======== DATA SHOWN ========

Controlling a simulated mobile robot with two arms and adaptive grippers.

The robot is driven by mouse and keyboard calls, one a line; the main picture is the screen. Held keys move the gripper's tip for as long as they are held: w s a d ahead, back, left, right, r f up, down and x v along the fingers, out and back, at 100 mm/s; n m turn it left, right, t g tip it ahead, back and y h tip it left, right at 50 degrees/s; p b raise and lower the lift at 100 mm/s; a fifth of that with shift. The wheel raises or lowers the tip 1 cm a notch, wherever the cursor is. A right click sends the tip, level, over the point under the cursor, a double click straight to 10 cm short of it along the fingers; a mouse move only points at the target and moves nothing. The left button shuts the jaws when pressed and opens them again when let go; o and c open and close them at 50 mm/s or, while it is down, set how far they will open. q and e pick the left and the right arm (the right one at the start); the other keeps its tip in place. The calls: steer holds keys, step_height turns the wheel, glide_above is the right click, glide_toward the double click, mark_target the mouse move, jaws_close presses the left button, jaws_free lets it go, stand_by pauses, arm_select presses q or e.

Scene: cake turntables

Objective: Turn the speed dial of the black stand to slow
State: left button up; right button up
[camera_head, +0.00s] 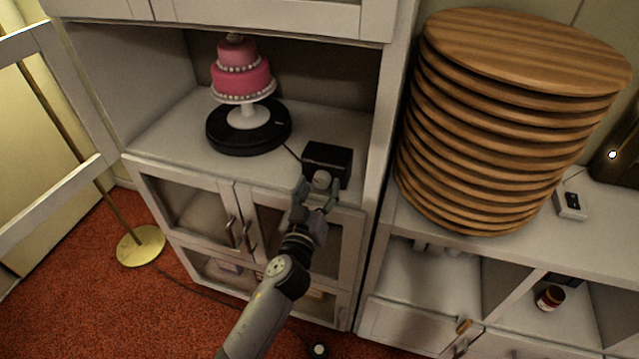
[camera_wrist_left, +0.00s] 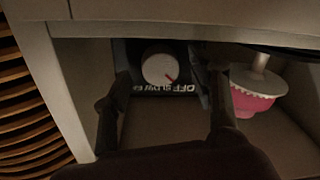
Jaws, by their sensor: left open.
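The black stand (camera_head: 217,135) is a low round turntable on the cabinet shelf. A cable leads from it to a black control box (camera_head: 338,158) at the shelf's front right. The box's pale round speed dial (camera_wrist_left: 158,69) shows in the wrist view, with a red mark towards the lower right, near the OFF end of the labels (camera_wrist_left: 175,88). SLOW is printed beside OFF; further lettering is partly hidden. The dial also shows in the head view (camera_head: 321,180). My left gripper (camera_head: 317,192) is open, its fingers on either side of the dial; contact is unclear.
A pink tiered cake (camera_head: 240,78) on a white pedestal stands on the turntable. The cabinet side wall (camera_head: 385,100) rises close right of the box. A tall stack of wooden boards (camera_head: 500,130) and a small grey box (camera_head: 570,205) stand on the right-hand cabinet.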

========

▸ **TASK DIRECTIONS**
Write out again exactly the lines above from the one with "Objective: Turn the" through the one with "[camera_wrist_left, +0.00s]", adding no other lines and no pictures.

▸ **OUTPUT**
Objective: Turn the speed dial of the black stand to slow
State: left button up; right button up
[camera_head, +0.00s] 
[camera_wrist_left, +0.00s] 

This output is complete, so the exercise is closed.